TERMINATION OF RESTRICTED ACCOUNT. (a) On the second Business Day following the Indemnity Termination Date and subject to Section 3(b) of this Agreement, unless any Claims have previously been asserted by delivery of a Notice under Section 2(b) and continue to be pending, Buyer and Seller shall promptly cause to be disbursed the remaining Restricted Amount to Seller.

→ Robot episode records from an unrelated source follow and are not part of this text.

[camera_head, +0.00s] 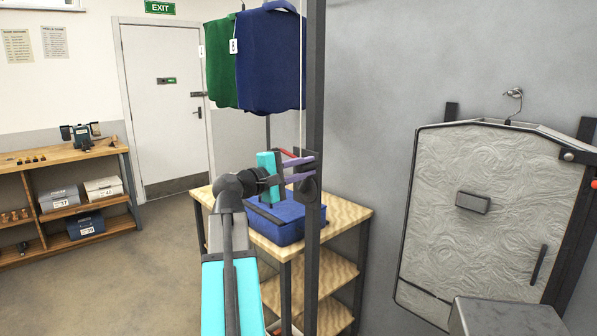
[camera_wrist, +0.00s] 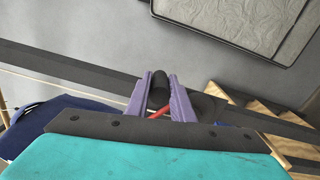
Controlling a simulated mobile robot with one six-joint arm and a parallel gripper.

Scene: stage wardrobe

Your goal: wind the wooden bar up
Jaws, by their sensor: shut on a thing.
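My gripper (camera_head: 302,169) is at the dark upright post (camera_head: 314,85), in front of its winch. In the wrist view its two purple fingers (camera_wrist: 160,88) are shut on a black crank grip (camera_wrist: 158,92) between them. A red crank arm (camera_wrist: 158,112) shows below the grip; it also shows in the head view (camera_head: 289,153). A dark round winch part (camera_wrist: 203,105) sits on the post just right of the fingers. A pale cord (camera_head: 301,120) runs up along the post. The wooden bar is not in view.
A green garment (camera_head: 221,70) and a blue garment (camera_head: 268,60) hang at the top. A wooden shelf table (camera_head: 350,212) with a blue case (camera_head: 285,226) stands behind the post. A grey padded case (camera_head: 495,200) hangs on the right wall. Open floor (camera_head: 120,285) lies left.

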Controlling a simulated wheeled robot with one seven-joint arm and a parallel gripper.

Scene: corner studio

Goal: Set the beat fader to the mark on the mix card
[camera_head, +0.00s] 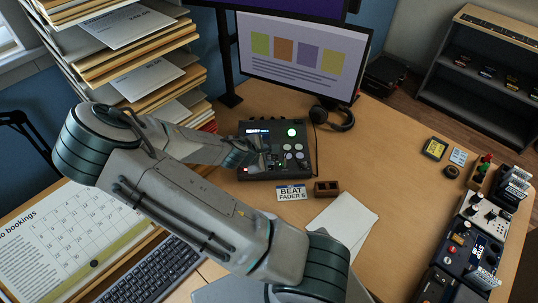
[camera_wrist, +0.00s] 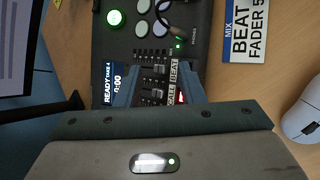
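The mixer (camera_head: 299,140), a dark box with round buttons and lights, sits on the desk; it also shows in the wrist view (camera_wrist: 120,40). My gripper (camera_head: 248,157) is over its left part. In the wrist view my gripper (camera_wrist: 157,72) is open, with one finger on each side of the fader strip. Between the fingers are two fader knobs, the beat fader (camera_wrist: 158,70) beside the BEAT label and the call fader (camera_wrist: 155,93) beside CALL. Contact with either knob cannot be told. The mix card (camera_wrist: 243,28) reads BEAT FADER 5; it stands in front of the mixer (camera_head: 292,193).
A small brown block (camera_head: 326,188) is beside the card. Headphones (camera_head: 340,118) and a monitor (camera_head: 305,60) are behind the mixer. Paper shelves (camera_head: 130,60) rise at left. Other devices (camera_head: 470,240) line the right edge.

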If, as of the Indemnity Termination Date, any Claims have previously been asserted by delivery of a Notice under Section 2(b) prior to the Indemnity Termination Date and then continue to be pending, Buyer and Seller shall cause to be disbursed to Seller an amount equal to the remaining Restricted Amount less an amount having an aggregate value equal to the maximum amount of all such pending Claims under Section 2(b) (as shown in the Notices relating to such Claims, the "Indemnity Holdback Amount"). (b) From and after the Indemnity Termination Date, each Claim that has been previously asserted prior to the Indemnity Termination Date by delivery of a Notice under Section 2(b) and continues to be pending on the Indemnity Termination Date ("Pending Claims"), and for which an amount was included in the Indemnity Holdback Amount, shall be treated as follows: (i) if a Counter Notice relating to such Pending Claim was not delivered by Seller prior to the Indemnity Termination Date and is not delivered by Seller within the applicable period following receipt by Seller of the Notice relating to such Pending Claim, then Buyer and Seller shall promptly cause to be disbursed to Buyer such amount of the Restricted Amount equal to the amount claimed in the Notice relating to such Pending Claim from the Indemnity Holdback Amount; and (ii) if a Counter Notice relating to such Pending Claim was delivered by Seller prior to the Indemnity Termination Date or is delivered by Seller within the applicable period following receipt by Seller of the Notice relating to such Pending Claim, then Buyer and Seller shall cause to be disbursed amounts from the Restricted Amount in accordance with the provisions of Section 2(b) of this Agreement.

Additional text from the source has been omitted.